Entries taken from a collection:
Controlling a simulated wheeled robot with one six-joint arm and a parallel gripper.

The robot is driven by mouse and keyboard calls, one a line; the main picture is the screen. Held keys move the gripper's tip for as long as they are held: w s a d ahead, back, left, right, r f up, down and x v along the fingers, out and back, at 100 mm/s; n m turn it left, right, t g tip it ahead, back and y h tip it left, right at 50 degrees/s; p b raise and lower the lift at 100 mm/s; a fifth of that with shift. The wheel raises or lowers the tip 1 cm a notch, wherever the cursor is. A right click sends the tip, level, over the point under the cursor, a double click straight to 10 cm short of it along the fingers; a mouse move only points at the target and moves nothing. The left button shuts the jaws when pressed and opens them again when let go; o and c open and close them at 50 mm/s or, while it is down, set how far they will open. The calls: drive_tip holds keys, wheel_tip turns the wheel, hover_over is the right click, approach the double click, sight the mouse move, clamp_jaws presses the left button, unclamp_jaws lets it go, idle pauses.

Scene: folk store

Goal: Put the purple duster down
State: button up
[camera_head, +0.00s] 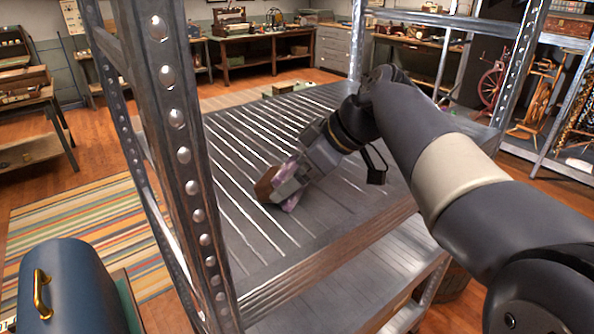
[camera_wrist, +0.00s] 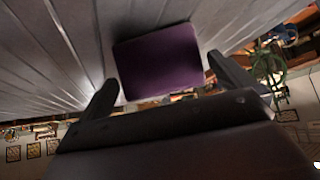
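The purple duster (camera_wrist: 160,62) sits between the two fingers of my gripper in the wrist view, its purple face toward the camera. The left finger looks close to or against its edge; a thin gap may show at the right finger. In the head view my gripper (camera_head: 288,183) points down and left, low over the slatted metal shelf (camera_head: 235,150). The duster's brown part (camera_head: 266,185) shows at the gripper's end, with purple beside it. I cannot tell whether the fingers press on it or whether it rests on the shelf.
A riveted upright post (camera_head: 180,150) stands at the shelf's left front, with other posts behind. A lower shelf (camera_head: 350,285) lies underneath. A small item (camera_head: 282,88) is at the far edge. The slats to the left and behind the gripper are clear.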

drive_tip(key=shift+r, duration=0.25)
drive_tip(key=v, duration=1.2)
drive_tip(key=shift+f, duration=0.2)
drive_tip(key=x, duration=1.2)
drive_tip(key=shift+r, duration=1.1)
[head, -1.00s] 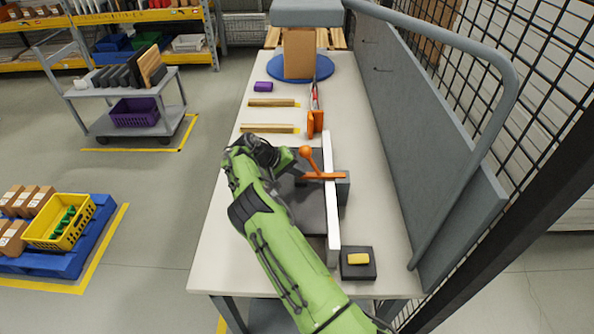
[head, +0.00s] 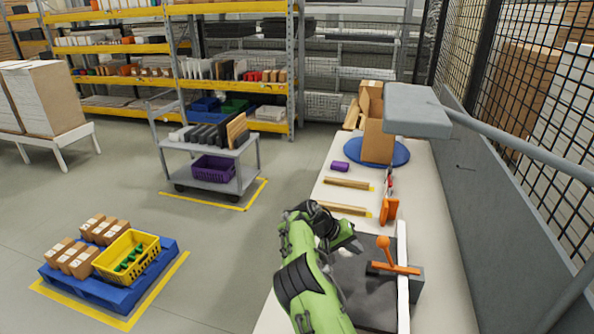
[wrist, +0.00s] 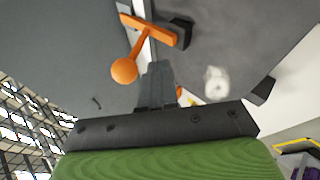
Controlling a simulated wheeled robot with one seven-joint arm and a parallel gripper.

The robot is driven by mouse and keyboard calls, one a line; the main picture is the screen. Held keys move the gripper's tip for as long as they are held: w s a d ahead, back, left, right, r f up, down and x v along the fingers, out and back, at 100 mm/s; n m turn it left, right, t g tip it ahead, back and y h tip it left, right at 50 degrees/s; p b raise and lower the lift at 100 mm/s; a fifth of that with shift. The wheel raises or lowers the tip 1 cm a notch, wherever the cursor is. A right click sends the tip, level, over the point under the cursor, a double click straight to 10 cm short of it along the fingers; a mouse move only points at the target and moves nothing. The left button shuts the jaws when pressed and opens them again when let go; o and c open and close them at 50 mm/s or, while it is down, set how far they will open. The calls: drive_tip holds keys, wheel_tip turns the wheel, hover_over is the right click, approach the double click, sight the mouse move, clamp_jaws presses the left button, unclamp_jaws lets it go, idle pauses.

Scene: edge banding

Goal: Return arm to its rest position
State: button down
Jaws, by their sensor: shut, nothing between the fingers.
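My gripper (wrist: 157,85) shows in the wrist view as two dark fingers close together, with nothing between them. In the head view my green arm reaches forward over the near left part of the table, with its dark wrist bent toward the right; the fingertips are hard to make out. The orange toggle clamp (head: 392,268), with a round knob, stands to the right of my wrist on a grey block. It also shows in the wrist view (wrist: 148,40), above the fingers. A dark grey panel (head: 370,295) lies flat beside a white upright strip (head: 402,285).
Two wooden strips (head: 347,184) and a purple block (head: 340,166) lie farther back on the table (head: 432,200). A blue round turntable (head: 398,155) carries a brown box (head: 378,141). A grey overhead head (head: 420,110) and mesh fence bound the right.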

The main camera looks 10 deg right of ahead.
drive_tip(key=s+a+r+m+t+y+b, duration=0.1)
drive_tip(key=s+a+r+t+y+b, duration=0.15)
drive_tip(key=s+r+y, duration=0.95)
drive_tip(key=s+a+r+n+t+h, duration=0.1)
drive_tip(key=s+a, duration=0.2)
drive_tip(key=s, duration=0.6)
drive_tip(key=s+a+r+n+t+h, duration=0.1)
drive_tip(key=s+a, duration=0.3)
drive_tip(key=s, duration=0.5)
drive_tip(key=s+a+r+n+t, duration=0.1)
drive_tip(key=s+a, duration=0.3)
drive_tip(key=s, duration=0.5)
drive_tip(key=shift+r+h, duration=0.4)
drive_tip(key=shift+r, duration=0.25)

- **What to do**
Reproduce only the lines running from the beginning of the entries above to the line holding "[camera_head, +0.00s]", inclusive. Pictures stay out of the copy.

- **Solved problem**
Controlling a simulated wheeled robot with one six-joint arm and a parallel gripper.

The robot is driven by mouse and keyboard calls, one a line; the main picture is the screen. Held keys move the gripper's tip for as long as they are held: w s a d ahead, back, left, right, r f up, down and x v along the fingers, out and back, at 100 mm/s; n m turn it left, right, t g tip it ahead, back and y h tip it left, right at 50 degrees/s; p b raise and lower the lift at 100 mm/s; a fifth of that with shift. The wheel raises or lowers the tip 1 cm a notch, wherever the cursor is. A right click sends the tip, level, over the point under the cursor, a double click straight to 10 cm short of it along the fingers; a mouse move only points at the target and moves nothing. The left button shuts the jaws when pressed and opens them again when let go; o and c open and close them at 50 mm/s or, while it is down, set how far they will open. The calls: drive_tip holds keys, wheel_tip turns the wheel, hover_over is the right click, approach the double click, sight the mouse move, clamp_jaws presses the left button, unclamp_jaws lets it go, idle pauses.

Scene: folk store

Goal: Put the purple duster down
State: button up
[camera_head, +0.00s] 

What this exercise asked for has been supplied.